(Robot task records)
BEGIN

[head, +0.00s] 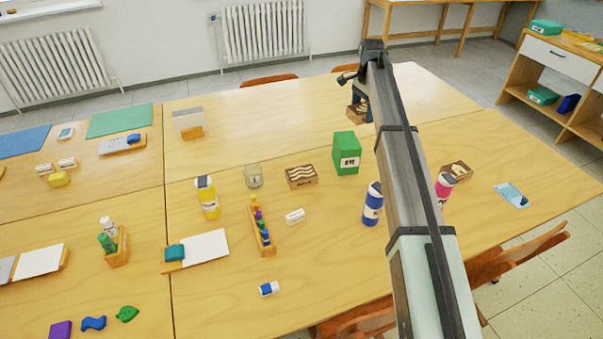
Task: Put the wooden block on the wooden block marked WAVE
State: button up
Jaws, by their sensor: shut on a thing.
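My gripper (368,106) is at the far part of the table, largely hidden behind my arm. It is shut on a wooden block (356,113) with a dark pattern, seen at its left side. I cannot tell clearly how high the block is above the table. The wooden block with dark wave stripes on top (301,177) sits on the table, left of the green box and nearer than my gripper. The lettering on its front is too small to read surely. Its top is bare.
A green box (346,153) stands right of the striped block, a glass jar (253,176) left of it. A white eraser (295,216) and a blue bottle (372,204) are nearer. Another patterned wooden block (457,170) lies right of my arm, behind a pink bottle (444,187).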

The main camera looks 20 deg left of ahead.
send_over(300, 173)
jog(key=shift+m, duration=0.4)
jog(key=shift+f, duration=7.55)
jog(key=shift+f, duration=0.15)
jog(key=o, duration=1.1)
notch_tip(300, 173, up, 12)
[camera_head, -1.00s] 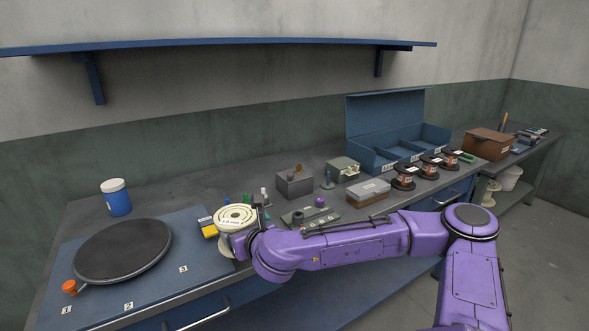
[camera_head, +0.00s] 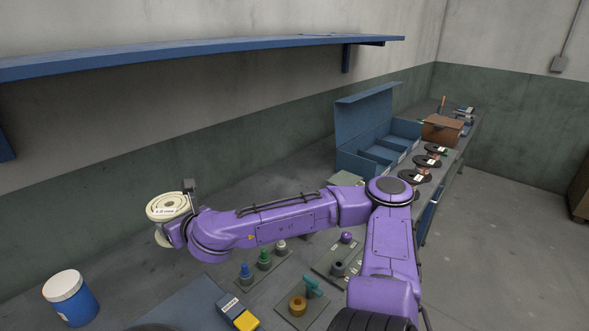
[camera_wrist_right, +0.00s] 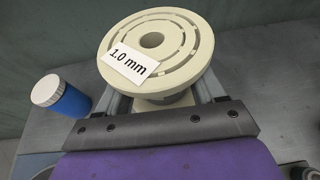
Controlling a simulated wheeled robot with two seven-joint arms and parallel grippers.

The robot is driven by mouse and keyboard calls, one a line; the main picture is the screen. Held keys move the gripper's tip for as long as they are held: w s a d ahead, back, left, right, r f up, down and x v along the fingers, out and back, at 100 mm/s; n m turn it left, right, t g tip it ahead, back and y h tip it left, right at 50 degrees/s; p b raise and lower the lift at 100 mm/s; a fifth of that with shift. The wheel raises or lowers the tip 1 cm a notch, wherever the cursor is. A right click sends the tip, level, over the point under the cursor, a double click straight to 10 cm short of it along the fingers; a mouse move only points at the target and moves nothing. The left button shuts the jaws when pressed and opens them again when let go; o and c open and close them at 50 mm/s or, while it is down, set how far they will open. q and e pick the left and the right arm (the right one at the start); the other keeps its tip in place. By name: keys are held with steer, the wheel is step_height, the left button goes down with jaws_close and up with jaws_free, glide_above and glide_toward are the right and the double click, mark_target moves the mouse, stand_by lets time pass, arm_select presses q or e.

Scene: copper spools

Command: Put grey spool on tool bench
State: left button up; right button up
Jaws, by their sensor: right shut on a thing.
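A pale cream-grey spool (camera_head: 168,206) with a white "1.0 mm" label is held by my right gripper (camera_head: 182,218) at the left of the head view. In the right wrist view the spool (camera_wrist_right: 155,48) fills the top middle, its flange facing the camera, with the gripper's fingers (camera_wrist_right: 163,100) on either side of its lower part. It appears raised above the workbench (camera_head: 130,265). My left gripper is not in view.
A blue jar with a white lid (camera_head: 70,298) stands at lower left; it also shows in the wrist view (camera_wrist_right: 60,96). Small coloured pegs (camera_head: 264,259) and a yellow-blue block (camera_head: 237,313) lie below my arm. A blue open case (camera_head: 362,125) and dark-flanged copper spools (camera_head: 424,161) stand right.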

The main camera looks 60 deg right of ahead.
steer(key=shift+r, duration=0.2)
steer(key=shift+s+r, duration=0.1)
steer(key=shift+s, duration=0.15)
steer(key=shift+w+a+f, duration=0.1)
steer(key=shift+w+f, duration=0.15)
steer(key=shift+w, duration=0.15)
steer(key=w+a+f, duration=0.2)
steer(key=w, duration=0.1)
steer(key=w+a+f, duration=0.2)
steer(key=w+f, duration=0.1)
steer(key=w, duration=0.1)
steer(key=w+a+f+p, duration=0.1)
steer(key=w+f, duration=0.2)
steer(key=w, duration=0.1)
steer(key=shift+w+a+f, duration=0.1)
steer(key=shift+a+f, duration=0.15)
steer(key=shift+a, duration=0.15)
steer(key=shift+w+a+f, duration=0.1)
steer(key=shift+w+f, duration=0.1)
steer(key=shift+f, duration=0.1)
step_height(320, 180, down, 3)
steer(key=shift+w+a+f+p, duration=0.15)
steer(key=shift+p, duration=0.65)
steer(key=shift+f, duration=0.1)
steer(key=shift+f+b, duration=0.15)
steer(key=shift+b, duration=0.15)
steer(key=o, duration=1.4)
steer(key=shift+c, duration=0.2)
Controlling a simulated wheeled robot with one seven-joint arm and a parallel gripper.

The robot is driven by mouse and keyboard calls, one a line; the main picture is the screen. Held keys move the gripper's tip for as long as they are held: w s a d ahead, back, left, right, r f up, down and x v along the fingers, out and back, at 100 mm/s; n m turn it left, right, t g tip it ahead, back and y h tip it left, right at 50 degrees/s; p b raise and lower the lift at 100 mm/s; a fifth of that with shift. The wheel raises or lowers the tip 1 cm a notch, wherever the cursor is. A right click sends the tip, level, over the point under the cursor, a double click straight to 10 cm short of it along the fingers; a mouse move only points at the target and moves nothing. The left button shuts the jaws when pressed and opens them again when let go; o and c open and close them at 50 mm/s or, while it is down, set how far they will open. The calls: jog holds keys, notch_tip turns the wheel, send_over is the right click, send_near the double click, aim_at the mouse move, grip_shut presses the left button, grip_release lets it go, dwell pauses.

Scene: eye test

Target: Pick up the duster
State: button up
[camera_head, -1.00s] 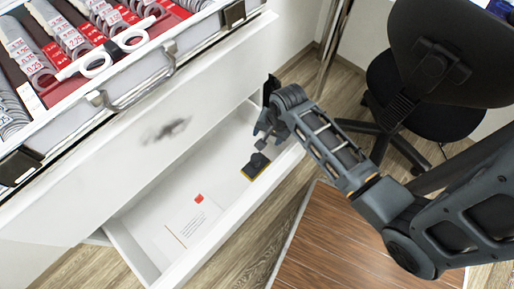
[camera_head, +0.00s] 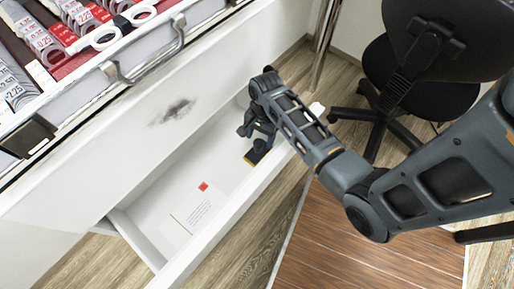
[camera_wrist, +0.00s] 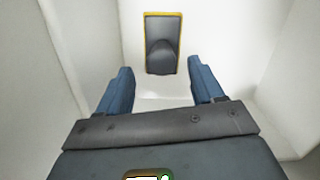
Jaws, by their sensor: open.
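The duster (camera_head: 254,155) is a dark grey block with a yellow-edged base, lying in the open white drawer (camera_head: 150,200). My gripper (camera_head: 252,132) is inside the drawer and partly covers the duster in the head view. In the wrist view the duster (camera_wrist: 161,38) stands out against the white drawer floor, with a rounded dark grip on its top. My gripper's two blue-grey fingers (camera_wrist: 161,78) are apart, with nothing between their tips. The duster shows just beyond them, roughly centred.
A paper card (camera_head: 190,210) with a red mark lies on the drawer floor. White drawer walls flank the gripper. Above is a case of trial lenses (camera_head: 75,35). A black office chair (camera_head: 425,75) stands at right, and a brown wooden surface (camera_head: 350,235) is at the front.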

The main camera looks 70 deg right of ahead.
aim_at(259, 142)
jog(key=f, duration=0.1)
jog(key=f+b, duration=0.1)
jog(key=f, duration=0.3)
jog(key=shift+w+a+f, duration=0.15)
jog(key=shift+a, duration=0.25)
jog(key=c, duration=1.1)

END

GIVEN EXERCISE - Repeat the listing in full and exactly. Do not include any images.

FULL SOLUTION -
[head, +0.00s] 
Task: Put the wooden block on the wooden block marked WAVE
State: button up
Jaws, by their sensor: shut on a thing.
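My gripper (368,106) is at the far part of the table, largely hidden behind my arm. It is shut on a wooden block (356,113) with a dark pattern, seen at its left side. I cannot tell clearly how high the block is above the table. The wooden block with dark wave stripes on top (301,177) sits on the table, left of the green box and nearer than my gripper. The lettering on its front is too small to read surely. Its top is bare.
A green box (346,153) stands right of the striped block, a glass jar (253,176) left of it. A white eraser (295,216) and a blue bottle (372,204) are nearer. Another patterned wooden block (457,170) lies right of my arm, behind a pink bottle (444,187).

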The main camera looks 20 deg left of ahead.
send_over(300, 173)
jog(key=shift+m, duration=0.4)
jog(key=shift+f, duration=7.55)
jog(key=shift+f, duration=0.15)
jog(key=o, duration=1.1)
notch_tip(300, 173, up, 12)
[camera_head, -1.00s] 
[camera_head, +0.00s] 
[camera_wrist_right, +0.00s] 
Controlling a simulated wheeled robot with two seven-joint arms and parallel grippers.

The robot is driven by mouse and keyboard calls, one a line; the main picture is the screen. Held keys move the gripper's tip for as long as they are held: w s a d ahead, back, left, right, r f up, down and x v along the fingers, out and back, at 100 mm/s; n m turn it left, right, t g tip it ahead, back and y h tip it left, right at 50 degrees/s; p b raise and lower the lift at 100 mm/s; a fifth of that with shift. The wheel raises or lowers the tip 1 cm a notch, wherever the cursor is. A right click sends the tip, level, over the point under the cursor, a double click straight to 10 cm short of it along the fingers; a mouse move only points at the target and moves nothing. The left button shuts the jaws when pressed and opens them again when let go; o and c open and close them at 50 mm/s or, while it is down, set how far they will open. q and e pick the left and the right arm (the right one at the start); the other keeps its tip in place. By name: keys are held with steer, the wheel is step_height, the left button goes down with jaws_close and up with jaws_free, glide_above and glide_toward are the right and the double click, mark_target moves the mouse, stand_by lets time pass, arm_select presses q or e.

Scene: copper spools

Command: Put grey spool on tool bench
State: left button up; right button up
Jaws, by their sensor: right shut on a thing.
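A pale cream-grey spool (camera_head: 168,206) with a white "1.0 mm" label is held by my right gripper (camera_head: 182,218) at the left of the head view. In the right wrist view the spool (camera_wrist_right: 155,48) fills the top middle, its flange facing the camera, with the gripper's fingers (camera_wrist_right: 163,100) on either side of its lower part. It appears raised above the workbench (camera_head: 130,265). My left gripper is not in view.
A blue jar with a white lid (camera_head: 70,298) stands at lower left; it also shows in the wrist view (camera_wrist_right: 60,96). Small coloured pegs (camera_head: 264,259) and a yellow-blue block (camera_head: 237,313) lie below my arm. A blue open case (camera_head: 362,125) and dark-flanged copper spools (camera_head: 424,161) stand right.

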The main camera looks 60 deg right of ahead.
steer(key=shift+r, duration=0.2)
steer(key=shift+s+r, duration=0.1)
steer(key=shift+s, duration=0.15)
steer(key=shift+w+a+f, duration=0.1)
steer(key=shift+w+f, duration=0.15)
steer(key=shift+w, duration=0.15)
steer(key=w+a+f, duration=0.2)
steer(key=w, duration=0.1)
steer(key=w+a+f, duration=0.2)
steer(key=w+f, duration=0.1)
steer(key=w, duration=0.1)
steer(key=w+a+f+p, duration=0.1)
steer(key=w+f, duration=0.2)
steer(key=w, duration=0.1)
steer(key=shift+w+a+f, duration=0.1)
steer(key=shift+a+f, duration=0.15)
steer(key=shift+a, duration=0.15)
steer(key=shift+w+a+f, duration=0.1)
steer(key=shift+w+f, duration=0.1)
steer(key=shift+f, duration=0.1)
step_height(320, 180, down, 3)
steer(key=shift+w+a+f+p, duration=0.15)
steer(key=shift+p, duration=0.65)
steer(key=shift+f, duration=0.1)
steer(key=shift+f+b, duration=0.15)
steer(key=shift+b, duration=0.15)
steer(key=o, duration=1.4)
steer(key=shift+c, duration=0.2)
Controlling a simulated wheeled robot with one seven-joint arm and a parallel gripper.

The robot is driven by mouse and keyboard calls, one a line; the main picture is the screen. Held keys move the gripper's tip for as long as they are held: w s a d ahead, back, left, right, r f up, down and x v along the fingers, out and back, at 100 mm/s; n m turn it left, right, t g tip it ahead, back and y h tip it left, right at 50 degrees/s; p b raise and lower the lift at 100 mm/s; a fifth of that with shift. The wheel raises or lowers the tip 1 cm a notch, wherever the cursor is. A right click sends the tip, level, over the point under the cursor, a double click straight to 10 cm short of it along the fingers; a mouse move only points at the target and moves nothing. The left button shuts the jaws when pressed and opens them again when let go; o and c open and close them at 50 mm/s or, while it is down, set how far they will open. The calls: jog holds keys, notch_tip turns the wheel, send_over is the right click, send_near the double click, aim_at the mouse move, grip_shut presses the left button, grip_release lets it go, dwell pauses.

Scene: eye test

Target: Pick up the duster
State: button up
[camera_head, -1.00s] 
[camera_head, +0.00s] 
[camera_wrist, +0.00s] 
Jaws, by their sensor: open.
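The duster (camera_head: 254,155) is a dark grey block with a yellow-edged base, lying in the open white drawer (camera_head: 150,200). My gripper (camera_head: 252,132) is inside the drawer and partly covers the duster in the head view. In the wrist view the duster (camera_wrist: 161,38) stands out against the white drawer floor, with a rounded dark grip on its top. My gripper's two blue-grey fingers (camera_wrist: 161,78) are apart, with nothing between their tips. The duster shows just beyond them, roughly centred.
A paper card (camera_head: 190,210) with a red mark lies on the drawer floor. White drawer walls flank the gripper. Above is a case of trial lenses (camera_head: 75,35). A black office chair (camera_head: 425,75) stands at right, and a brown wooden surface (camera_head: 350,235) is at the front.

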The main camera looks 70 deg right of ahead.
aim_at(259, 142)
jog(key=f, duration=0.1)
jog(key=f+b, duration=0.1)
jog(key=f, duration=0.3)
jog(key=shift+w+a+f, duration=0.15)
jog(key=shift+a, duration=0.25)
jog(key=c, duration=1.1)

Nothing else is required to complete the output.